Data section:

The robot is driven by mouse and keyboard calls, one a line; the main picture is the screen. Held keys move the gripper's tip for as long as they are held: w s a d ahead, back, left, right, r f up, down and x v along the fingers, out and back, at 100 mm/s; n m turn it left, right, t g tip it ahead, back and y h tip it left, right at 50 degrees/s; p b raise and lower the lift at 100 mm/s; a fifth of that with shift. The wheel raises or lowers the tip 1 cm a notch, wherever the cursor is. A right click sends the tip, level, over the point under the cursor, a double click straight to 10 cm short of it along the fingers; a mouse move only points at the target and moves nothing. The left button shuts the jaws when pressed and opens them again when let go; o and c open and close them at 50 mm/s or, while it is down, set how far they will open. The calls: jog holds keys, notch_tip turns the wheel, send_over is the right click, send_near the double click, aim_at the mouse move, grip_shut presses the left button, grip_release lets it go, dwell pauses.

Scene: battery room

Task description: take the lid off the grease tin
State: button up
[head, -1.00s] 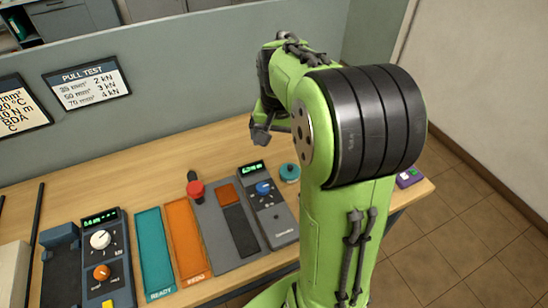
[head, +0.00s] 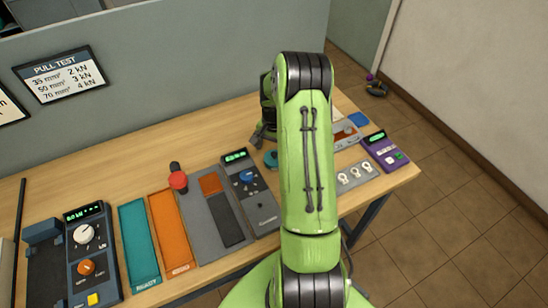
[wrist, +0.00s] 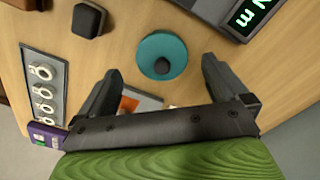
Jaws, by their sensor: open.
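The grease tin (wrist: 181,45) shows in the wrist view as a round teal lid with a dark knob (wrist: 162,66) in its middle. My gripper (wrist: 160,70) is open and empty, with one finger to each side of the tin's near part in the picture. I cannot tell the height between the fingers and the lid. In the head view the tin (head: 270,159) is a small teal patch, mostly hidden by my green arm. My gripper (head: 262,136) shows there as a dark finger just behind the tin. The tin's body below the lid is hidden.
A grey device with a green display (head: 249,190) stands left of the tin. A dark block (wrist: 88,20) stands near it in the wrist view. Right of my arm are a plate with white rings (head: 356,175) and a purple device (head: 384,150). Bare wood surrounds the tin.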

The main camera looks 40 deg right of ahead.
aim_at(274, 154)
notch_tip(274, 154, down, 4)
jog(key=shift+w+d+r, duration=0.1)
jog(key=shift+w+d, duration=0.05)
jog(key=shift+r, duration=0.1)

Challenge: Restate the data above word for word. Skip every picture.

Answer to the problem:
The robot is driven by mouse and keyboard calls, one a line; the main picture is the screen. Held keys move the gripper's tip for as long as they are held: w s a d ahead, back, left, right, r f up, down and x v along the fingers, out and back, at 100 mm/s; n m turn it left, right, t g tip it ahead, back and y h tip it left, right at 50 degrees/s; p b raise and lower the lift at 100 mm/s; a fifth of that with shift. The wheel raises or lowers the tip 1 cm a notch, wherever the cursor is. A right click sends the tip, level, over the point under the cursor, a double click straight to 10 cm short of it along the fingers; a mouse move only points at the target and moves nothing. The left button shuts the jaws when pressed and opens them again when let go; o and c open and close them at 50 mm/s or, while it is down, set how far they will open. The calls: jog holds keys, notch_tip turns the wheel, send_over is the right click, send_near the double click, aim_at the mouse move, grip_shut presses the left button, grip_release lets it go, dwell pauses.

Scene: battery room

Task description: take the lid off the grease tin
State: button up
[head, -1.00s] 
[head, +0.00s] 
[wrist, +0.00s] 
Jaws, by their sensor: open.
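The grease tin (wrist: 181,45) shows in the wrist view as a round teal lid with a dark knob (wrist: 162,66) in its middle. My gripper (wrist: 160,70) is open and empty, with one finger to each side of the tin's near part in the picture. I cannot tell the height between the fingers and the lid. In the head view the tin (head: 270,159) is a small teal patch, mostly hidden by my green arm. My gripper (head: 262,136) shows there as a dark finger just behind the tin. The tin's body below the lid is hidden.
A grey device with a green display (head: 249,190) stands left of the tin. A dark block (wrist: 88,20) stands near it in the wrist view. Right of my arm are a plate with white rings (head: 356,175) and a purple device (head: 384,150). Bare wood surrounds the tin.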

The main camera looks 40 deg right of ahead.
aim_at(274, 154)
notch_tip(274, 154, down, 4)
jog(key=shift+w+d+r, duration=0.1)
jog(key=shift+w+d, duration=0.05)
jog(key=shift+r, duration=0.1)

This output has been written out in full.